ABD ve İsrail’den Eş Zamanlı Operasyon
ABD, İran’ın uranyum zenginleştirme faaliyetlerinde kilit öneme sahip Fordow nükleer tesisine yönelik düzenlediği saldırıda B-2 tipi hayalet bombardıman uçakları ve GBU-57 “sığınak delici” bombalar kullandı. Saldırının, Fordow’un güçlü yeraltı korumasını aşmak üzere planlandığı bildirildi.
ABD merkezli New York Times gazetesine konuşan üst düzey bir Amerikalı yetkili, Fordow’un tamamen yok edilemediğini ancak “ağır şekilde hasar gördüğünü” belirtti. Aynı değerlendirme İsrailli askeri kaynaklar tarafından da paylaşıldı. İsrail medyasına yansıyan ilk uydu görüntüleri, dağın bir bölümünde büyük kraterlerin oluştuğunu ve bazı giriş tünellerinin çöktüğünü ortaya koydu.
Uranyum Tahliyesi İddiası
Saldırıdan önce İran’ın tesisteki uranyum stoklarını ve santrifüj ekipmanlarını başka bir yere taşıdığı yönünde hem Amerikan hem de İsrail kaynaklarında yer alan bilgiler dikkat çekti. Ancak bu iddialar henüz resmi olarak doğrulanmış değil. İran tarafı ise konuyla ilgili net bir açıklama yapmazken, zararın boyutunun tespiti için çalışmaların sürdüğünü bildirdi.

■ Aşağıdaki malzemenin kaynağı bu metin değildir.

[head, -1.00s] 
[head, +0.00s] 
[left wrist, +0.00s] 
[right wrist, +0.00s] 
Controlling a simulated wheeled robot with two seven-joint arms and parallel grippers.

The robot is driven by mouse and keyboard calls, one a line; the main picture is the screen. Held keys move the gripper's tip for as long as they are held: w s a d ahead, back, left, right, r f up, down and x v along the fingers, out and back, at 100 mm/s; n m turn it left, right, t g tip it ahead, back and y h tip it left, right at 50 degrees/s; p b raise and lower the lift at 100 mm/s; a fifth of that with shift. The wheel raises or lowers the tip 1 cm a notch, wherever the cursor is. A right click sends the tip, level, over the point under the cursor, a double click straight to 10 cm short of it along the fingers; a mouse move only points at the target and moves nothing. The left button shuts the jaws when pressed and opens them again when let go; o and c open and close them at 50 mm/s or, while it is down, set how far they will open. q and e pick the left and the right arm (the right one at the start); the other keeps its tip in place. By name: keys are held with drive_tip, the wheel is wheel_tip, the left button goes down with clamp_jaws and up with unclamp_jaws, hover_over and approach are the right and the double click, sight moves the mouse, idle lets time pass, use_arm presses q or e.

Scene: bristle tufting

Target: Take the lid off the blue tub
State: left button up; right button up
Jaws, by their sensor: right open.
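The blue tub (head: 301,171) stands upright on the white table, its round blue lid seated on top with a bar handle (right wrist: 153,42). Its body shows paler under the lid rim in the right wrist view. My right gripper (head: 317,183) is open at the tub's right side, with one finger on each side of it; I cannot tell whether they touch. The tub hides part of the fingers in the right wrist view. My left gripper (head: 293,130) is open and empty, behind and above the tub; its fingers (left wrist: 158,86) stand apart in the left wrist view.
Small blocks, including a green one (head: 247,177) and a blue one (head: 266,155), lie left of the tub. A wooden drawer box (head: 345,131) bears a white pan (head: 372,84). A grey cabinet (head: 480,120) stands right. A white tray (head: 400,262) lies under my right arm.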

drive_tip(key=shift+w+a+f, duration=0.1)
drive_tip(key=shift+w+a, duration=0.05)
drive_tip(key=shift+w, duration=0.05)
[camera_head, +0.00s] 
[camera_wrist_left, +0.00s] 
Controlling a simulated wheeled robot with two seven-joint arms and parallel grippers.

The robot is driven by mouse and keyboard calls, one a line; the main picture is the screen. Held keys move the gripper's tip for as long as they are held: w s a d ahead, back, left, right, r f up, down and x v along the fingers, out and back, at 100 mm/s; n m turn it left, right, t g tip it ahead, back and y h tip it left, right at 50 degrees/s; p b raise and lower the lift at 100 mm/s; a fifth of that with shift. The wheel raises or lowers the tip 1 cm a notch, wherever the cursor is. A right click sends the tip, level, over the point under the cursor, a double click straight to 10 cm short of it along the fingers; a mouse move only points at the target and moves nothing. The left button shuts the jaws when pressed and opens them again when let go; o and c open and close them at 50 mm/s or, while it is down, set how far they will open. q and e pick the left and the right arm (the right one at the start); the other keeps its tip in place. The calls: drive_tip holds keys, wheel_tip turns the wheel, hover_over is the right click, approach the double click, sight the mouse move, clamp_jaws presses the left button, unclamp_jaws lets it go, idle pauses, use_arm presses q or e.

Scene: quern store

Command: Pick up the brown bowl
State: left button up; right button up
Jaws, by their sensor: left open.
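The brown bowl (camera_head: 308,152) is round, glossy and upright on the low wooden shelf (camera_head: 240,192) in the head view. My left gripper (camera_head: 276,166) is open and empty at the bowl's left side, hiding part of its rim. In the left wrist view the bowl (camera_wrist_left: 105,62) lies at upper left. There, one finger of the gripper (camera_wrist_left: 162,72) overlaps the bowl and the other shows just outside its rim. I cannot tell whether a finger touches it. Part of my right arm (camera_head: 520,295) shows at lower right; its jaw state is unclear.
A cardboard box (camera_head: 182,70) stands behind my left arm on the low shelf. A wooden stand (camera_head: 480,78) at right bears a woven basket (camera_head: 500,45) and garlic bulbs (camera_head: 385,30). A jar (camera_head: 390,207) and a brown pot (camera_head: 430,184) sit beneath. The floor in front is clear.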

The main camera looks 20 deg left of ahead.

Stratejik Hedef: Fordow Neden Önemliydi?
Fordow nükleer tesisi, İran’ın Kum kenti yakınlarında bir dağın altına inşa edildi. Uluslararası Atom Enerjisi Ajansı’na (IAEA) 2009 yılında bildirilen bu tesis, 3.000’e yakın santrifüjle yüksek oranda uranyum zenginleştirme kapasitesine sahip. Tesis, hem yer altı yapısı hem de askeri üs yakınlığıyla son derece iyi korunuyordu.
2023 yılında Fordow’da yüzde 83,7 oranında zenginleştirilmiş uranyum parçacıklarının tespit edilmesi, Tahran’ın nükleer silah üretme kapasitesine yaklaştığı yönündeki şüpheleri güçlendirmişti. İran, bu zenginleşmeyi teknik dalgalanmalarla açıklamıştı.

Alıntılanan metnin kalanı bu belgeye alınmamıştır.